Yes, it’s that time when I update the 80% Pension Fundedness Hall of Shame!

But first, let me thank my referrers:

*Pension Tsunami and Jack Dean
*Wirepoints and Mark Glennon – check out this post on how to estimate how fast Illinois has to run just to stay in place
*The Other McCain and wombat-socho. Catch wombat’s In the Mailbox feature, which updates fairly regularly.

And for a brief interlude:

NEW JERSEY PONZI

I linked to him yesterday, but I missed linking this John Bury post from yesterday on New Jersey pensions:

At the March 31, 2016 Union County freeholder meeting there was an absolutely bizarre misstatement of reality from chairperson Bruce Bergen claiming that while the pensions for state employees in New Jersey may be in trouble the employees and retirees in county and municipal plans have nothing to worry about. I rebutted such dangerous foolishness in a letter to the Westfield Leader and at tonight’s freeholder meeting went further

Bury’s letter is here, and I want to make an excerpt from the end of the letter:

When the JRS runs out of money on paper around 2021, whatever is left in the trust will keep paying them. All public employees are in the same boat. Otherwise, when there were prospective cuts to benefits or when cost-of-living-adjustments were summarily eliminated in 2011, why did it apply to local employees also if ‘their’ plans were adequately funded?

The truth is that the New Jersey retirement system is now a Ponzi scheme that can only be saved if the state is cleaned up and the money being siphoned off by a corrupt political system is diverted to propping it up. Though anyone benefiting from the status quo is unlikely to see that.

It’s a bit more delusional than saying 80% is a “healthy” fundedness ratio.

80% SCORECARD

After today’s additions, I will have 90 entries in the 80% Fundedness Hall of Shame, since it was instituted at the end of October 2014.

Of those 90 entries, 46 of them refer to 80% fundedness being a mark of pension “health”.

I know that when I pay only 80% of the taxes I owe, I let the IRS know that’s a healthy amount being contributed.

NEW ENTRIES

Here are the five new entries since my last 80% post.

From somebody who should know better – the Auditor-Controller of Orange County writes in a press release:

“This new formula should have the pension system funded at recommended level of 80% within a few years”

I’m sure the pensioners will be happy to get 80% of what was promised.

Supposedly from an actuarial consulting firm:

According to GRS, plans funded at 80 percent and above are healthy and financially stable.

I haven’t found where GRS states that explicitly, by the way. Please direct any original sourcing to marypat.campbell@gmail.com. Because if I have that in an official report, I may have some words with those responsible. Actuaries should know better.

From a non-actuary, but someone who should probably know better:

Industry standards consider a retirement system healthy if its funded ratio is at or above 80 percent; only 4 of the 13 sweetheart systems right now have funded ratios that meet or exceed 80 percent and the average among the group is 74 percent.

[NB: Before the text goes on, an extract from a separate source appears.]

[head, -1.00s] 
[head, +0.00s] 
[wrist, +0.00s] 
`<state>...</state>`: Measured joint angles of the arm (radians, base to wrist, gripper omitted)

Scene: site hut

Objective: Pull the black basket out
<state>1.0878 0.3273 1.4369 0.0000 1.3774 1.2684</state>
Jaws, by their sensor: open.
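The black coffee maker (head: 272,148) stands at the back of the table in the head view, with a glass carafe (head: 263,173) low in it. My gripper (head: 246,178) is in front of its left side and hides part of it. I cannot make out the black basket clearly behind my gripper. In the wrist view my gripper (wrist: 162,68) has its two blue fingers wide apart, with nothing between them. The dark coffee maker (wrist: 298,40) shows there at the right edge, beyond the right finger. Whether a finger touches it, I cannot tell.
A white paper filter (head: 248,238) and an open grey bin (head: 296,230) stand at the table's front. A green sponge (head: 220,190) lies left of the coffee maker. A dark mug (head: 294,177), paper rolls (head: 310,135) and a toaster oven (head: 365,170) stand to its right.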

That’s not standard in the industry I know.

This one is an unsigned editorial, so shame on the editors of the Omaha World-Herald:

Financial experts recommend that as a general rule, retirement programs be at least 80 percent funded.

Oh, those silly financial experts.

Some folks who have delusions deeper than the 80% myth:

As of 2013, the most recent years for which data have been compiled; there were fourteen states with funding ratios in excess of 80 percent of liabilities, the conventional threshold for a safe funding level.

That’s not a convention I hold to.

Anyway, let me know how 80% of a promise works for y’all. I prefer to get paid in full.

And yes, I know, the “real” tax day is Monday. I guess the IRS wanted to ruin a bunch of weekends.